The way Hoff is swimming, nothing she does in Beijing should surprise anyone. She's already rewriting the record book. If she can best Kate Ziegler tonight, Hoff will have won five individual races at these trials, which would tie Babashoff's trials record and give her seven total trials wins, which would equal Tracy Caulkins' career mark. Did I mention that Hoff is just a year removed from high school?
"I don't know if people really do appreciate how awesome she is," Jenny Thompson says. The most decorated women's swimmer in U.S. history, Thompson is in pretty good position to judge. She doesn't see a more dominant competitor on the women's side.
"Even when she was 14, she had the shine, the mentality of a champion," says Thompson, who has 12 Olympic medals from four Games. "I'm really happy that she's grown into the sport and grown into her success. She's just taking it to another level."
It's not hard to track Hoff's path. Her Olympic rise has paralleled that of Phelps, four years removed. Phelps first set foot on the Olympic stage as a 15-year-old, getting his feet wet at the 2000 Games. Hoff was 15 when she made her Olympic debut in Athens. Phelps blew up four years later, and Hoff is poised to do the same next month in Beijing.
"I think the fact that she grew up with Michael Phelps training, I think that probably adds sort of, 'Oh yeah, I can be the world-record [holder] in five events, it's not a big deal,'" Thompson says.
"I think she's going to have her own presence in Beijing. I think Michael had the prior success in other Olympics that makes him more notable and more public. But I think Katie has that opportunity in these Games, but also in the future as well."
Similar to the way Phelps became a topic for discussion at dinner tables across the country four years ago, Hoff is about to give everyone something to chew on this summer.
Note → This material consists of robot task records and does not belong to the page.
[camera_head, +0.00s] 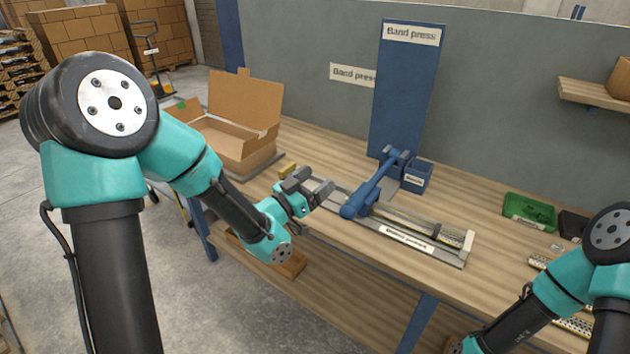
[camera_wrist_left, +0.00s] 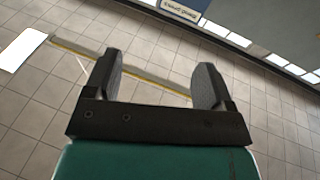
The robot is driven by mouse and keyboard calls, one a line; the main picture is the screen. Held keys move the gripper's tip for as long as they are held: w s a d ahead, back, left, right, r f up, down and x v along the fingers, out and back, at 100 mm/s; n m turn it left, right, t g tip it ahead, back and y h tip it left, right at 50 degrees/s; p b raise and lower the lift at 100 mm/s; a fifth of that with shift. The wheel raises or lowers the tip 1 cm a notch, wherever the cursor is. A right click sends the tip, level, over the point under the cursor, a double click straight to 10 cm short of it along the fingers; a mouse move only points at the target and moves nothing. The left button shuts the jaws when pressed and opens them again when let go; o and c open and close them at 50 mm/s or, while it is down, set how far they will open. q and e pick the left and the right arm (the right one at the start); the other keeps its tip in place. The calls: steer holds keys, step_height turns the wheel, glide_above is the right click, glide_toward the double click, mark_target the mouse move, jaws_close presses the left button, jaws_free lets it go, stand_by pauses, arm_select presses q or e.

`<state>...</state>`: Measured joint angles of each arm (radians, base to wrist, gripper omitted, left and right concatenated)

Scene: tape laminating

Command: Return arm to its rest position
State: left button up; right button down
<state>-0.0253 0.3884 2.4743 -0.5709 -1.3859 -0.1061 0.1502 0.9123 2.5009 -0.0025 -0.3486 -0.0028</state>
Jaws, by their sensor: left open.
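My left gripper (camera_head: 322,190) is open and empty, held above the front left part of the workbench, left of the blue press lever. In the left wrist view its two fingers (camera_wrist_left: 157,82) stand wide apart with only tiled floor and a wall behind them. My right arm comes in at the lower right of the head view; its gripper lies outside the frame. The band press (camera_head: 376,187) has a blue lever lying over a long grey fixture (camera_head: 450,257) on the bench, with a perforated strip along it.
An open cardboard box (camera_head: 235,145) stands at the bench's left end. A small blue box (camera_head: 417,177) sits behind the press. A green tray (camera_head: 530,212) and a dark tray (camera_head: 572,225) are at the right. A tall blue panel (camera_head: 405,90) rises behind the bench (camera_head: 480,195).

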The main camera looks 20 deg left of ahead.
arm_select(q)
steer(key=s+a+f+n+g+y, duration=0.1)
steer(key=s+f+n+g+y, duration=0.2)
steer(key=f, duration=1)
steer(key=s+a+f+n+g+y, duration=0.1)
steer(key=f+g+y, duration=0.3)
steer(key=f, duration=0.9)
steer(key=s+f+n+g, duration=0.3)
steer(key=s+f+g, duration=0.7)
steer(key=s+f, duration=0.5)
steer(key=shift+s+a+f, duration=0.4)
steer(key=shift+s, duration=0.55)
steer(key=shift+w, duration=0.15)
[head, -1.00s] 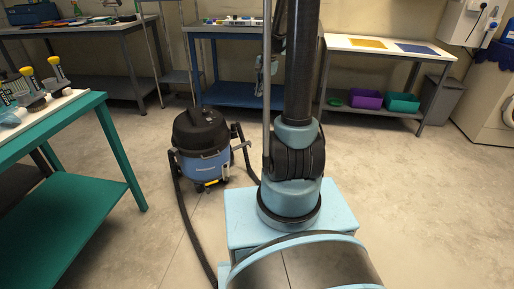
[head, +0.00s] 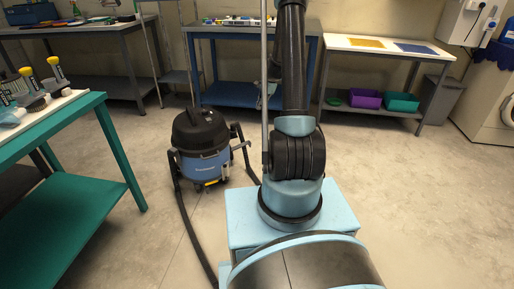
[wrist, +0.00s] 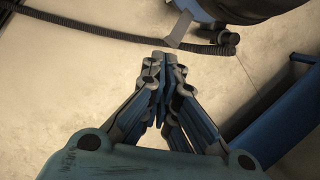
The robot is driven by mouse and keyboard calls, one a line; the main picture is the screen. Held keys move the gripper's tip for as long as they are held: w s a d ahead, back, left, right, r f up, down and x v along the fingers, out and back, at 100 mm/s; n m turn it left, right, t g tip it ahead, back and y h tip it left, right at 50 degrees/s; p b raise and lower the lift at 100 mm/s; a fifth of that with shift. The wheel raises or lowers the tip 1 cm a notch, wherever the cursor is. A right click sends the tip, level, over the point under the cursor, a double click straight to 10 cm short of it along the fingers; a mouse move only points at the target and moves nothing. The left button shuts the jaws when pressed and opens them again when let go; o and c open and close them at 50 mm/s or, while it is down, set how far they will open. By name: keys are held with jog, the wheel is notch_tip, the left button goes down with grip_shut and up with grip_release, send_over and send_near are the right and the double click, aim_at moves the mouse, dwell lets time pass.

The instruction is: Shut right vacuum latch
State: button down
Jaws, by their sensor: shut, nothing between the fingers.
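The vacuum (head: 203,150) has a black domed lid and a blue drum and stands upright on the floor left of my arm. A grey lever-like part, which looks like the latch on the picture's right side (head: 241,146), sticks out from the drum. In the wrist view, part of the vacuum (wrist: 245,8) shows at the top edge, with a grey flap-like part (wrist: 180,30) below it. My gripper (wrist: 158,58) is shut and empty, its tips pointing toward that flap but apart from it. In the head view my gripper is mostly hidden behind my arm.
A black hose (head: 184,215) runs along the floor from the vacuum. A green bench (head: 75,210) with brushes stands at left. A blue workbench (head: 238,95) is behind the vacuum. A white-topped table (head: 385,48) stands at back right. The floor at right is clear.

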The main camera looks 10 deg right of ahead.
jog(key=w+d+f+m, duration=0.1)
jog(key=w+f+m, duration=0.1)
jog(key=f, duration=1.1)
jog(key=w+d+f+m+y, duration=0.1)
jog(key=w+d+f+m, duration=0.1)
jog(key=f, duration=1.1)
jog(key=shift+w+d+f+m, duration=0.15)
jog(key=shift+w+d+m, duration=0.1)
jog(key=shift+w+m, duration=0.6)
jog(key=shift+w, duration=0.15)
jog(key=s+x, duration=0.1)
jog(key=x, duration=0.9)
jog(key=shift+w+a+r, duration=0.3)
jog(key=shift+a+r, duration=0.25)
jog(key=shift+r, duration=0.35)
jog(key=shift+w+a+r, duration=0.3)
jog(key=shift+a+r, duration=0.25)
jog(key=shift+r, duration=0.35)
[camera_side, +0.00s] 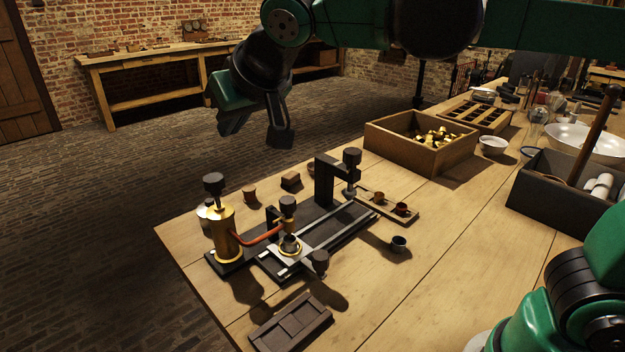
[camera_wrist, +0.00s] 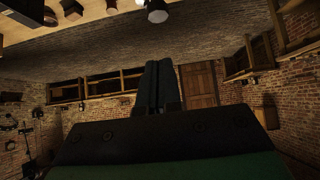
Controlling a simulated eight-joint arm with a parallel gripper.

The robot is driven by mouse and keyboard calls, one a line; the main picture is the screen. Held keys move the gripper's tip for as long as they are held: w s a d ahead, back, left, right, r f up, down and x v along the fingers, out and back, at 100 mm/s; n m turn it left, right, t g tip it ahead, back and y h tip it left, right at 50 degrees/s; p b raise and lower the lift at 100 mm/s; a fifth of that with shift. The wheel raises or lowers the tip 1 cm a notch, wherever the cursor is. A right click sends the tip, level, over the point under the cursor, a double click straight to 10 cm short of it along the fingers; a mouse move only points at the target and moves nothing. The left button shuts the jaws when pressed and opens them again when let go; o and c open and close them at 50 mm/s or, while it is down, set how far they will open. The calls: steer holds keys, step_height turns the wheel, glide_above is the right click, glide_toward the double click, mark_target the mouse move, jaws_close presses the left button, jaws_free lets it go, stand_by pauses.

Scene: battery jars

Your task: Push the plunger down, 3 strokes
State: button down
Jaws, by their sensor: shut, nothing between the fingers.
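A brass pump cylinder (camera_side: 225,232) stands upright at the left end of a black base plate (camera_side: 225,261). A black-knobbed plunger (camera_side: 214,186) rises from its top, with a short rod showing below the knob. My gripper (camera_side: 280,132) hangs in the air above and behind the apparatus, to the right of the plunger and apart from it. In the wrist view its two dark fingers (camera_wrist: 159,85) are together with nothing between them. The plunger cannot be made out for certain in the wrist view.
A red hose (camera_side: 258,237) runs from the pump to a black-knobbed valve (camera_side: 288,206). A black press (camera_side: 325,180) stands behind the rail. A small tray of cups (camera_side: 413,215), a wooden box (camera_side: 400,148) and a dark block (camera_side: 290,323) are nearby. Air above the pump is clear.

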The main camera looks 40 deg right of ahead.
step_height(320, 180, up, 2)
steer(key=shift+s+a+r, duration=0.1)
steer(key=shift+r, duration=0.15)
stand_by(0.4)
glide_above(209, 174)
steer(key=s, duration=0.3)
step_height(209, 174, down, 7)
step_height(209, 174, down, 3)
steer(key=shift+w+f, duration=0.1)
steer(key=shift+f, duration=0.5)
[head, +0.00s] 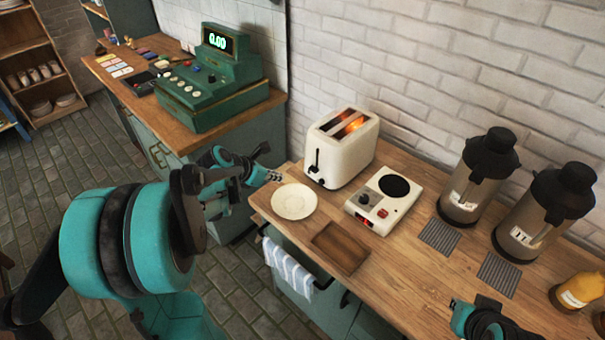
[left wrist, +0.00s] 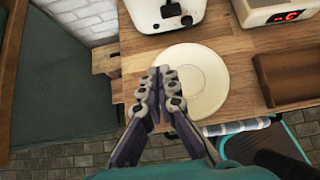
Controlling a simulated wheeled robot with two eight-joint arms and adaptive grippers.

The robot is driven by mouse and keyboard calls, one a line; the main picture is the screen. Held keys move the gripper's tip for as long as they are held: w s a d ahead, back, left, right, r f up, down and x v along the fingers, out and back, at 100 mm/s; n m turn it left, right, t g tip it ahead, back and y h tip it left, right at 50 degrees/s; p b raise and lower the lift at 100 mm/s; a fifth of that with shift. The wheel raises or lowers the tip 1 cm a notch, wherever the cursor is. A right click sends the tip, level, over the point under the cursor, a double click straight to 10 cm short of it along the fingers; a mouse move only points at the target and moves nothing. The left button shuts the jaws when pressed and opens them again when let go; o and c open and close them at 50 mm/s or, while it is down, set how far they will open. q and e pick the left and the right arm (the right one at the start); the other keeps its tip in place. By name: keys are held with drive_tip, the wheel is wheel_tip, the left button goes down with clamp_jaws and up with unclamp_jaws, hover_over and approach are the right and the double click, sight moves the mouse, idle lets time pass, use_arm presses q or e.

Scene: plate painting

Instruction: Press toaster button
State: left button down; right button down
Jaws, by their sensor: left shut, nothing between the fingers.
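The white toaster (head: 341,149) stands on the wooden counter against the brick wall, its two slots glowing orange. Its dark lever and a small knob are on the front face; the toaster's lower front also shows at the top of the left wrist view (left wrist: 148,14). My left gripper (head: 276,176) is shut and empty, left of the toaster near the counter's edge. In the left wrist view its fingertips (left wrist: 161,76) are together over the left part of a pale plate, short of the toaster. My right gripper (head: 466,306) shows only partly at the bottom right; its fingers are unclear.
The plate (head: 294,201) lies in front of the toaster. A white hot plate (head: 384,204) with a red display is to its right, with a brown wooden tray (head: 341,247) in front. Two dispensers (head: 477,180) stand farther right. A green cash register (head: 214,85) is on the left counter.

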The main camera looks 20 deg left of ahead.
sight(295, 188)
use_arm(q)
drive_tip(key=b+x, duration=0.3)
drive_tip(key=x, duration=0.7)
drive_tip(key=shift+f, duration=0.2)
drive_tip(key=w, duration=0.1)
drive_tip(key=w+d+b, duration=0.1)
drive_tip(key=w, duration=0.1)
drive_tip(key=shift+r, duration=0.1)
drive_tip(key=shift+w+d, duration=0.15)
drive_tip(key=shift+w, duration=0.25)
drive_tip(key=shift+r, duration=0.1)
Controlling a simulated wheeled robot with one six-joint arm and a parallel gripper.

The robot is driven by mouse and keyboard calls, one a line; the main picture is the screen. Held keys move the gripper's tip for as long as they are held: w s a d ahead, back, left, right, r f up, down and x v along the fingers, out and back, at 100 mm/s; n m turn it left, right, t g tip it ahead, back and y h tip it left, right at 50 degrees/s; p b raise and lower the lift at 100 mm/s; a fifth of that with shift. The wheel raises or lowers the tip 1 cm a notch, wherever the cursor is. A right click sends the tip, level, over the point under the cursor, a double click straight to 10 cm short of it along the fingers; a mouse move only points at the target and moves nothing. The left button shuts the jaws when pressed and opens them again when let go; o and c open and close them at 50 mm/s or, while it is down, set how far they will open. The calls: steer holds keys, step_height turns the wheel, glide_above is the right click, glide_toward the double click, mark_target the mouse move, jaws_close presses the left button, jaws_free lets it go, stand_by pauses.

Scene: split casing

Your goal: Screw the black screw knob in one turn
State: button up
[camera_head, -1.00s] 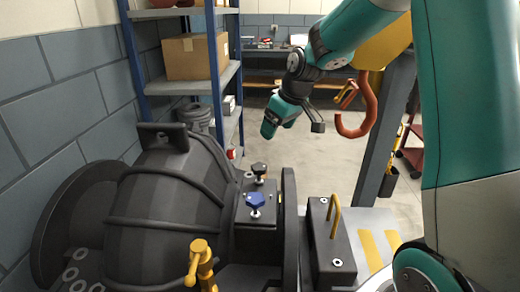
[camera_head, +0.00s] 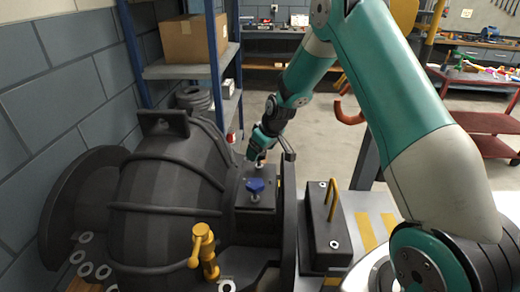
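The black screw knob is hidden behind my gripper (camera_head: 258,155) in the head view; only a bit of its pale stem (camera_head: 260,166) shows under the fingers. My gripper points down over it at the back of the small block (camera_head: 241,190) on the casing. I cannot tell whether the fingers are shut on the knob. The dark split casing (camera_head: 165,205) fills the lower left.
A yellow valve handle (camera_head: 204,250) stands at the casing's front. A dark block with a yellow handle (camera_head: 320,225) is to the right, beyond the upright flange (camera_head: 288,215). A shelf with a cardboard box (camera_head: 193,38) and an orange hook (camera_head: 347,108) are behind.

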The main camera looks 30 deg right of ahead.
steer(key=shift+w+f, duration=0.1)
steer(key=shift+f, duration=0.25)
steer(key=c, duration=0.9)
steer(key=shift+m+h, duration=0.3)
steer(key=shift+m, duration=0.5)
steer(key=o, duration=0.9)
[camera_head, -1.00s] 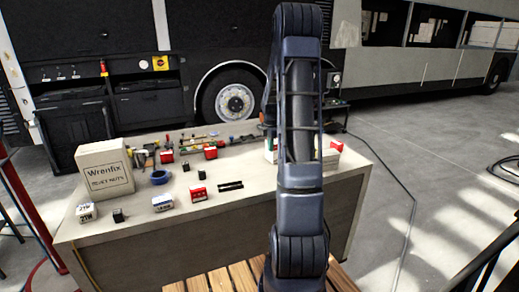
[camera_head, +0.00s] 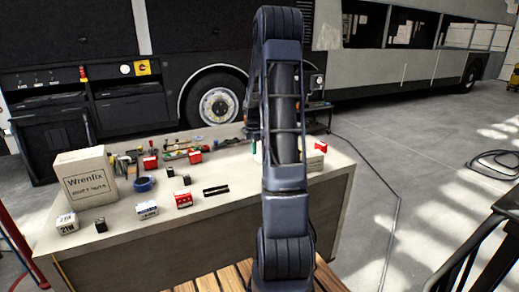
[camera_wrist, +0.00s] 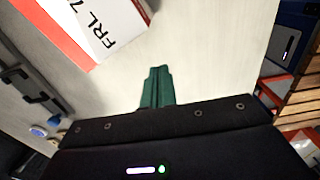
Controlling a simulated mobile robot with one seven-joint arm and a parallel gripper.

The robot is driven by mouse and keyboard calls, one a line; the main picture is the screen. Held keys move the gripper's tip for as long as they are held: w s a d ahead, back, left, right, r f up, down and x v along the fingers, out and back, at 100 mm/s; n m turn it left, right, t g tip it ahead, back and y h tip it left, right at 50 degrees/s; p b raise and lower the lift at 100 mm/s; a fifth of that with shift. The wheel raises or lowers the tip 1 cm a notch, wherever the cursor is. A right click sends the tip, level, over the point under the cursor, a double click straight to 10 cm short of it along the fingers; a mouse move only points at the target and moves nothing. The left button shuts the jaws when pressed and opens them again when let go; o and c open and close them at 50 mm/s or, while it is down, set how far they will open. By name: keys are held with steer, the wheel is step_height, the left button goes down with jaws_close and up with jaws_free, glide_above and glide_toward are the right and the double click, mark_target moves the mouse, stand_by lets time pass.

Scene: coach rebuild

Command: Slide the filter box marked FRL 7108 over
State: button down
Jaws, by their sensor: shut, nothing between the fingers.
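The filter box (camera_wrist: 103,22) is at the top left of the wrist view, white and red with "FRL 7" readable; the rest of its marking is cut off by the frame edge. It sits on the pale bench top (camera_wrist: 205,60). My gripper (camera_wrist: 157,75) has green fingers, shut together and empty. They are below and right of the box in that view, with bench top showing between.
A large Wrenfix carton (camera_head: 85,183) stands at the bench's left end. Several small boxes, including a red one (camera_head: 183,199) and a 21W one (camera_head: 67,223), a blue roll (camera_head: 144,184) and tools lie across it. A bus (camera_head: 400,60) stands behind.

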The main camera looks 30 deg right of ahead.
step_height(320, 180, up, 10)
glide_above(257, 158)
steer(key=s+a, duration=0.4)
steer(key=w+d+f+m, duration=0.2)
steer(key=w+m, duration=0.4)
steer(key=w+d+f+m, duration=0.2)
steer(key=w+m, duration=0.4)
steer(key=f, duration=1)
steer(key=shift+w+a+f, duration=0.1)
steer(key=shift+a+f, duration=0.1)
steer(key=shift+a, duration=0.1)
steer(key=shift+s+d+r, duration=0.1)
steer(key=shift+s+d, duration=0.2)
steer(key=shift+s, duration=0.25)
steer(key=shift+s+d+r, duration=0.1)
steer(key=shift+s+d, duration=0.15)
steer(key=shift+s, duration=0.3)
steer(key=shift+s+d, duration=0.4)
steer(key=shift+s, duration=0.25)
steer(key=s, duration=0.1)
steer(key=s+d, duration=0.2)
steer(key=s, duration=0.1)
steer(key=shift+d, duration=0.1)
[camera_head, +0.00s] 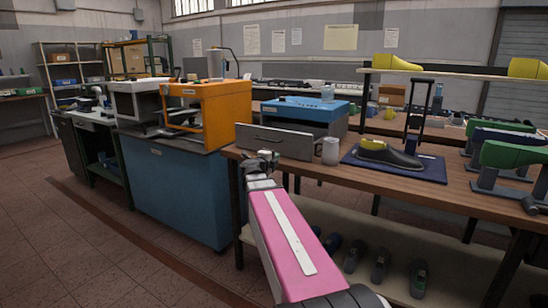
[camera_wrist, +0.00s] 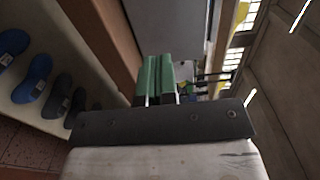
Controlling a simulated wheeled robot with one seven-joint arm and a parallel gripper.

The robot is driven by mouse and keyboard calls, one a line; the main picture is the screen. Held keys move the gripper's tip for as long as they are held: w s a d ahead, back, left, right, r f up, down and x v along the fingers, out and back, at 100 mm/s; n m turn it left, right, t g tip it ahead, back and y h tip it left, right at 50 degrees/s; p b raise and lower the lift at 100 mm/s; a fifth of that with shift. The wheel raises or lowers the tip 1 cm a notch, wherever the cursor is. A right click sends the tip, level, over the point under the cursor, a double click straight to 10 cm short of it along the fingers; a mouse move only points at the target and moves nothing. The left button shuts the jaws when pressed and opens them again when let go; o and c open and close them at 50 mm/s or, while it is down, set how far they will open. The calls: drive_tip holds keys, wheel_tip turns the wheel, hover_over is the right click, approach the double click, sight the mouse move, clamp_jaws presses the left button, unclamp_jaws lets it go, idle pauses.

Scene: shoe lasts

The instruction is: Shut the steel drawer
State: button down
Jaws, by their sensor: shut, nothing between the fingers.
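My gripper (camera_head: 267,157) is at the table's front edge, just in front of the drawer's lower front. I cannot tell whether it touches the drawer. In the wrist view my gripper's green fingers (camera_wrist: 157,78) are together and empty. A grey surface (camera_wrist: 165,30) beyond them looks like the drawer front.
A grey mug (camera_head: 331,151) stands just right of the drawer. A dark shoe (camera_head: 390,157) lies on a blue mat (camera_head: 430,170) farther right. An orange machine (camera_head: 205,108) stands on the blue cabinet to the left. Several shoes sit on the shelf below the table (camera_head: 470,185).

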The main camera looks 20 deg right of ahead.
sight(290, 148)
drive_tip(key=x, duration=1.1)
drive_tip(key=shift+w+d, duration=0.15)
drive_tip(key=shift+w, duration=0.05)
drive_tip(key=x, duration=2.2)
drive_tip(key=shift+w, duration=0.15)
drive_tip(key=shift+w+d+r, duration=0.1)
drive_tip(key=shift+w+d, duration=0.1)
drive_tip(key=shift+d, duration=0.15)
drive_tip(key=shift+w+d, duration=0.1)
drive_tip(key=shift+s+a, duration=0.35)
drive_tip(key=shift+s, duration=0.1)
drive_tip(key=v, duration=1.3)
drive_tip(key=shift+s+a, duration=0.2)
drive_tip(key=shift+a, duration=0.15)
Sure, the tight-knit swimming community has known since Hoff returned home from Athens that her future was plenty bright. And she has reaffirmed that in nearly every meet since. But how many outsiders took notice? We've finally reached the part of the Olympic calendar when casual fans start to pay attention.
If you're just now tuning in, Baltimore is sending two remarkable athletes into the Beijing swimming pool, and both have a chance at history. (While there will probably be stiffer competition on the women's side next month, most agree that Hoff will only get better, and we might not fully realize how special she is until the 2012 Olympics - again, similar to Phelps.)
There was a time when the experts said we would have to wait a lifetime to find another swimmer as versatile and dominant as Michael Phelps. That might not be the case after all.
Turns out, we might have needed to wait only four years.